As a Linux admin, you will probably find yourself running grep quite frequently. It is a quick way to find whatever you need from a text file. At least in my case, I probably use grep daily.
Just finding the results is not always enough. Sometimes you also need to count unique values that grep returns. One example is when I need to find out how often a particular error has appeared in a log file.
How do I count unique matches from grep?
There are actually two small programs that I would use in this scenario. They are sort and uniq. Both of them are a part of the GNU coreutils package and should be installed by default on any Linux distribution. Sort sorts the lines alphabetically, and uniq finds repetitions in the output.
Let’s try a simple example. I have made a small mock log file, that has some simple error messages. Here is a snippet from the file:
... ERROR: Error code 8 ERROR: Error code 16 Some other output Some other output ERROR: Error code 19 ERROR: Error code 32 ERROR: Error code 32 ...
Now we want to find all the errors in the file using grep. That should be simple enough.
grep ERROR myfile.log
Now we should get only the error messages. But we want to know how often each of them appears.
To do this, we first pass it through the sort command. Using the pipe character (|). This will sort all the lines and make sure each repetition appears with the lines that are like it.
Next, we will do the actual counting with the uniq command. By default, the uniq command removes duplicates. It also has a helpful argument to count how many duplicates there were. This argument is -c.
So the full command will be:
grep ERROR myfile.log | sort | uniq -c
Running this will show us each message only once with the count prepended to the line.

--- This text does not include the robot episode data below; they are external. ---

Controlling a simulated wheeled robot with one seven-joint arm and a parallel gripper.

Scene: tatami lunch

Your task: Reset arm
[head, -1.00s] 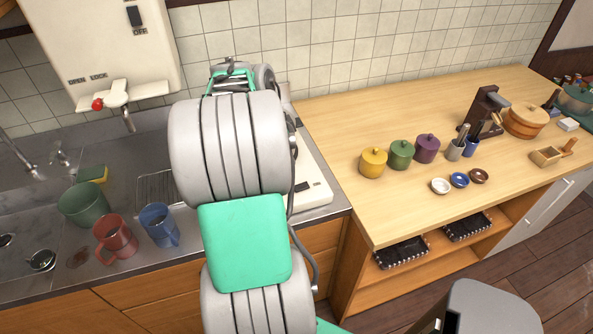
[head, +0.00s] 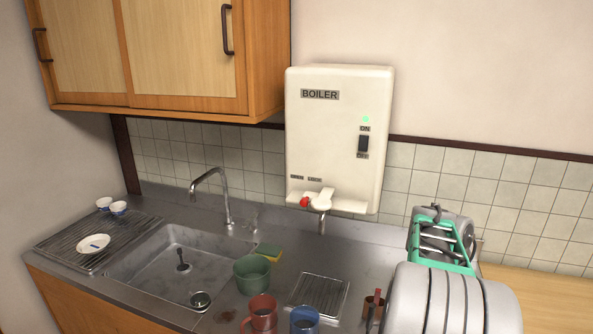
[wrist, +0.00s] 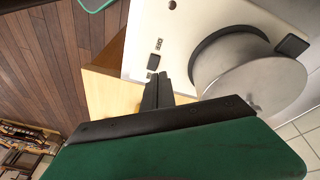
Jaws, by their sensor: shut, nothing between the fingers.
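My arm (head: 450,290), grey with green parts, stands at the right edge of the head view. It hides what lies behind it, and my fingers cannot be made out there. In the wrist view my gripper (wrist: 158,90) shows two dark fingers together with nothing between them. The fingers are in front of a white appliance (wrist: 150,25) with a round metal part (wrist: 250,85) and a pale wooden surface (wrist: 108,95). I cannot tell whether they touch anything.
A green pot (head: 252,275), red mug (head: 262,312), blue mug (head: 304,320) and yellow-green sponge (head: 268,252) stand on the counter left of my arm. A cabinet (head: 185,45) hangs upper left.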

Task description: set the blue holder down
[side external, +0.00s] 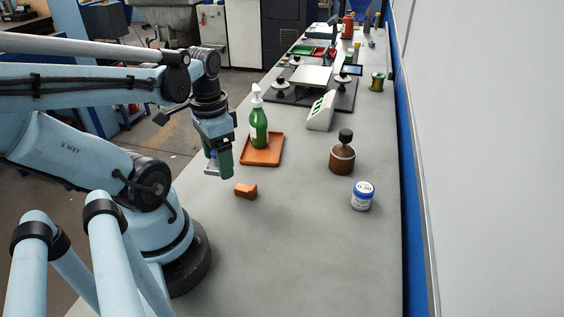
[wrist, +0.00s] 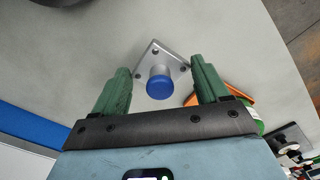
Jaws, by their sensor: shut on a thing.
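The blue holder is a silver square plate with a post and a round blue cap (wrist: 159,88). In the wrist view it lies between my gripper's two green fingers (wrist: 161,72). My gripper (side external: 217,166) is shut on it. In the side view the holder's grey plate (side external: 211,169) shows low beside the near finger, at the bench's left edge; the finger hides much of the rest. I cannot tell whether the plate touches the bench.
An orange tray (side external: 262,160) with a green spray bottle (side external: 258,128) stands just behind and right. A brown-orange block (side external: 245,191) lies in front. A brown bottle (side external: 342,158) and a white jar (side external: 362,197) stand at right. The bench's (side external: 300,240) front is clear.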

6 ERROR: Error code 16 7 ERROR: Error code 19 17 ERROR: Error code 32 5 ERROR: Error code 8
This is very helpful in our situation since we can see that “error code 32” was the most common message. But it would help even more if we could see the results ordered.
We can run sort again to achieve this. But this time, we will add two arguments. To ensure that it is sorting by numbers, we add n, and to show the results in descending order, we add r.
grep ERROR myfile.txt | sort | uniq -c | sort -nr
The results are now ordered by frequency.
17 ERROR: Error code 32 7 ERROR: Error code 19 6 ERROR: Error code 16 5 ERROR: Error code 8
Count the total number of results from grep
In some cases, you might just want the total number of results. Not the number of unique results. The example we just went through might be a bit too convoluted for these cases.
This time we could use the wc command. It is also a part of the coreutils package.
The wc command will print the number of lines, words and bytes in the text you pass to it. In our example, we are only interested in the number of lines. So we will pass the -l argument.
grep "Error code 32" myfile.txt | wc -l
This will output the number of times error code 32 appeared: 17
How do I count matches within a line?
I’ll just add this as a bonus, as I just learned this myself. You can also grep for multiple occurrences within a line. Using the -o (–only-matching) option, grep will only output the exact match and continue searching the current line. Each match will be printed on a separate line.
Let’s try this. In keeping with the error theme of the previous examples, the string is the word “error” printed multiple times.
echo "error error error error" | grep -o error
The output should look like this:
error error error error
We can now pipe the output to wc to count the total number of results.
echo "error error error error" | grep -o error | wc -l
Count unique results within a line
We can also count unique values in a similar way as we did in our first example with a regular expression. To do this we add the “-e” argument to the grep command. This regular expression is quite simple. All we do is add a space and the “[[:digit:]]” expression to search for entries that look like this: “error n”. Where n is a single digit:
echo "error 1 error 2 error 1 error 2" | grep -o -e 'error [[:digit:]]
The output should look like this:
error 1 error 2 error 1 error 2
Using our trusty utilities, sort and uniq, we can now count each unique result.
echo "error 1 error 2 error 1 error 2" | grep -o -e 'error [[:digit:]]' | sort | uniq -c
From this one-liner we can see that there are two of each value.
2 error 1 2 error 2
That’s it for now. You should be able to your own counting now. Good luck!